[REBOL] Re: starting to be really late!?
From: robert:muench:robertmuench at: 8-Jan-2004 21:59
On Thu, 8 Jan 2004 01:23:31 -0500, Ed O'Connor <[ed--brittlestar--com]> wrote:
> To compete with Flash -- or any well-established commercial product or
> open-source language-- let's face it, it probably is too late. RT has
> limited resources and bandwidth to stake a claim against Macromedia,
> Adobe and numerous other public or privately funded companies.
Hi (Ed I'm answering to your post but it's not only meant WRT what you
have written),
this "too late" etc. discussion continually shows up every couple of
months. And, what do we do? Is Rebol the problem? I don't think so: The
applications, solutions are. What sense does a technology make if there is
no killer-app for it? IMO RT has the wrong strategy (if any at all). With
the size of RT one must use a complete different strategy. A good running
niche market can be very comfortable to live in.
To me the View 1.3 project is a first small step into the right direction.
RT uses the community! Finally! We all want RT to succeed, because we want
to keep our Rebol. How much are you going to pay for this? Nothing? Will
this work...
> It's true that the "X-Internet" label was a marketing buzzword, but REBOL
> never appeared (to my eyes anyway) to be mainstream market-driven or
> customer-focused. Good languages and technologies aren't often the
> product of markets or concensus, so it probably makes sense.
Right, it's the need others have. I want to see a discussion about things
like:
1. How can RT make money?
2. What kind of killer applications do we need?
3. What's the market for Rebol?
If we are going to answer these, it's just a matter to get it done. But
this is much more simpler than answering the questions.

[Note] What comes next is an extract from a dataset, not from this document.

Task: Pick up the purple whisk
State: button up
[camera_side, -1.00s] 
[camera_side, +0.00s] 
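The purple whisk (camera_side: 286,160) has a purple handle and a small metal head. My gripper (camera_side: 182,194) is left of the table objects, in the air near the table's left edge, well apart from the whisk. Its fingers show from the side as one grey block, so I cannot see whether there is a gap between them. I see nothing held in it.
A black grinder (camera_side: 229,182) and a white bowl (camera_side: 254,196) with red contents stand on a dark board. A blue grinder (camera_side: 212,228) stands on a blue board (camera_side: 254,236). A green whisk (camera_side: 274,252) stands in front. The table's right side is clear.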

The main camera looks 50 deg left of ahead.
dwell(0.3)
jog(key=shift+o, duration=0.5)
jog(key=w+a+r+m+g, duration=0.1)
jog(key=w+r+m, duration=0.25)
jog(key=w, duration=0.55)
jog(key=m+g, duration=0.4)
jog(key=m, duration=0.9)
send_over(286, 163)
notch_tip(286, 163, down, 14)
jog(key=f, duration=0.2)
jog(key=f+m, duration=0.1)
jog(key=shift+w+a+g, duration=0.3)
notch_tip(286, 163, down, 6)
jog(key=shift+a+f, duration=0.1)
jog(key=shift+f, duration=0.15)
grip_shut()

> If popularity or money were truly central to the mission, consider the
> following choices:
>
> ...
>
> Looking at the above list (and I appreciate many of the items as much as
> I dislike other ones), REBOL doesn't look like a commercial,
> market-focused
> language.
No, it's not the technology, it's what we do with it. So what's the USP we
can create using all the points you mentioned for our advantage? Rebol
seems to have many unique features but we failed to use these to create
something that the markets want to have. I don't know about the success of
AltME, FTP Gadget etc. I think it's working. But it's working because
these people get some support from RT, without RT supporting their
partners, neither will be successful. IMO this is something we can accuse
RT of.
> So rather than targetting a market opportunity, Carl created a
> language-- a
> platform, really-- that embodies his principles in a personal programming
> language (wasn't that what his original manifesto said?). I've been using
> REBOL off-and-on for over 6 years, and that's longer than I can say for
> most commercial products I've worked with. I believe that there are
> marketable & revolutionary products in REBOL, or a REBOL-like language.
Which ones?
> Given the limited resources of RT, the small user-base of REBOL, and the
> _heavily_ commoditized state of programming languages, I'd love to see an
> updated vision or roadmap for REBOL (forget delivery dates, naturally).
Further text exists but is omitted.